Profoundly shaken by the fall of Constantinople in 1453,
Pius II tried to organize a new crusade against the Turks; consequently he did
his best to come to Skėnderbeu's aid, as two of his
predecessors Nicholas V and Calixtus III, had done
before him. This policy was continued by his successor, Paul II,(1464‑1473).
They gave him the title “Athleta
Christi.”
For a quarter of a century he and his country prevented
Turks from invading Catholic Western Europe. After his death from natural
causes in 1468 in Lezha, his soldiers resisted the
Turks for the next 12 years. In 1480 Albania
was finally conquered by the Ottoman Empire.
When the Turks found the grave of Skėnderbeu in Saint
Nicholas church
of Lezha,
they opened it and held his bones like talismans for luck.
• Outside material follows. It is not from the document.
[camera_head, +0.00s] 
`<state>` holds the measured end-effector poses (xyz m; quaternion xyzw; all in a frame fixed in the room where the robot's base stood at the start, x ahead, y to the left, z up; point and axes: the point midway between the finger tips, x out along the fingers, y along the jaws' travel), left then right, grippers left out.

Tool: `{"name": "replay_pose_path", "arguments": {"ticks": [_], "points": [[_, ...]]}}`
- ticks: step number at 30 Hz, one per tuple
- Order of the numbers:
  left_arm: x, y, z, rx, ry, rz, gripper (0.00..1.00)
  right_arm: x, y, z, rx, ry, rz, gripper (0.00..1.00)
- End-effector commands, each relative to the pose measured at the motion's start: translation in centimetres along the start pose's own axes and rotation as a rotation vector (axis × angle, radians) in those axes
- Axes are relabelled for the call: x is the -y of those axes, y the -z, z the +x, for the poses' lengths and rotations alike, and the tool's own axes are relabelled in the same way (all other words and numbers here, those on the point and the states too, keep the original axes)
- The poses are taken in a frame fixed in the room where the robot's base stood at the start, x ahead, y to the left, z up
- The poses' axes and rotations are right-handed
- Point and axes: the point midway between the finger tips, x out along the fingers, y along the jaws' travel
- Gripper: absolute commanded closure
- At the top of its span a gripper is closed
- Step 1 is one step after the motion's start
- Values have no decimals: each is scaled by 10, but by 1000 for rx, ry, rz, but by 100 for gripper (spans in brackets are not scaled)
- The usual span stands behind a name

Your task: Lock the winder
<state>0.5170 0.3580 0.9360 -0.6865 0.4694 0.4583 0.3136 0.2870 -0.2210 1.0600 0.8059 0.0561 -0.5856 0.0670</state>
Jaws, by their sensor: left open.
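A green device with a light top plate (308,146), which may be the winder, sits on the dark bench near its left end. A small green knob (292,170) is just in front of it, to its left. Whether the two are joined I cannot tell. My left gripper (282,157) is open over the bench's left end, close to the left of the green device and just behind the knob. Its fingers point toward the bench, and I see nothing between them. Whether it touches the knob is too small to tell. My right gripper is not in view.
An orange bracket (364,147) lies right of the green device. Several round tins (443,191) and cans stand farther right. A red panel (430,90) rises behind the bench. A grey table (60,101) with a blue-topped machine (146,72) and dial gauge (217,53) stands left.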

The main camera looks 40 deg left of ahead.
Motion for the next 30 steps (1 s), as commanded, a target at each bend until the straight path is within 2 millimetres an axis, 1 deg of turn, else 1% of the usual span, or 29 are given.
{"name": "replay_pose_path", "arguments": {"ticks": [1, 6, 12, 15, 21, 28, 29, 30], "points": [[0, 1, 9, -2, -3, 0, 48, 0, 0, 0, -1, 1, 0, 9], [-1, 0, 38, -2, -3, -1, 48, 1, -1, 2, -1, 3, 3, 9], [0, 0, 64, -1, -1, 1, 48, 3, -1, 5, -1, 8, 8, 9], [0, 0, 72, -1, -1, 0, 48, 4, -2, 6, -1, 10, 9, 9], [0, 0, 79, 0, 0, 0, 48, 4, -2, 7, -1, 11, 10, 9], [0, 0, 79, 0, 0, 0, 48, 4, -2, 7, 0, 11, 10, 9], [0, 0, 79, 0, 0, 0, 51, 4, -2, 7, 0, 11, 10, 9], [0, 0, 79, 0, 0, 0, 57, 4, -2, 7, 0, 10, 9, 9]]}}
In 1480 the Turks
invaded Italy and conquered
the City of Otranto.
Skėnderbeu's posthumous renown was
by no means confined to his own country. Voltaire thought the Byzantine
Empire would have survived had it possessed a leader of his
quality. A number of poets and composers have also drawn inspiration from his
military career. The French sixteenth‑century poet Ronsard
wrote a poem about him and so did the nineteenth‑century American poet
Longfellow. Antonio Vivaldi, too, composed an opera
entitled Scanderbeg.
Skėnderbeu today is the National
Hero of Albania. Many museums and monuments are raised in his honor around Albania, and among them the Museum of Skėnderbeu in his famous
castle in Kruja.
Bibliography:
Noli, Fan S.: George Castrioti Scanderbeg, New York,
1947
Logoreci, Anton: The Albanians, London, 1977.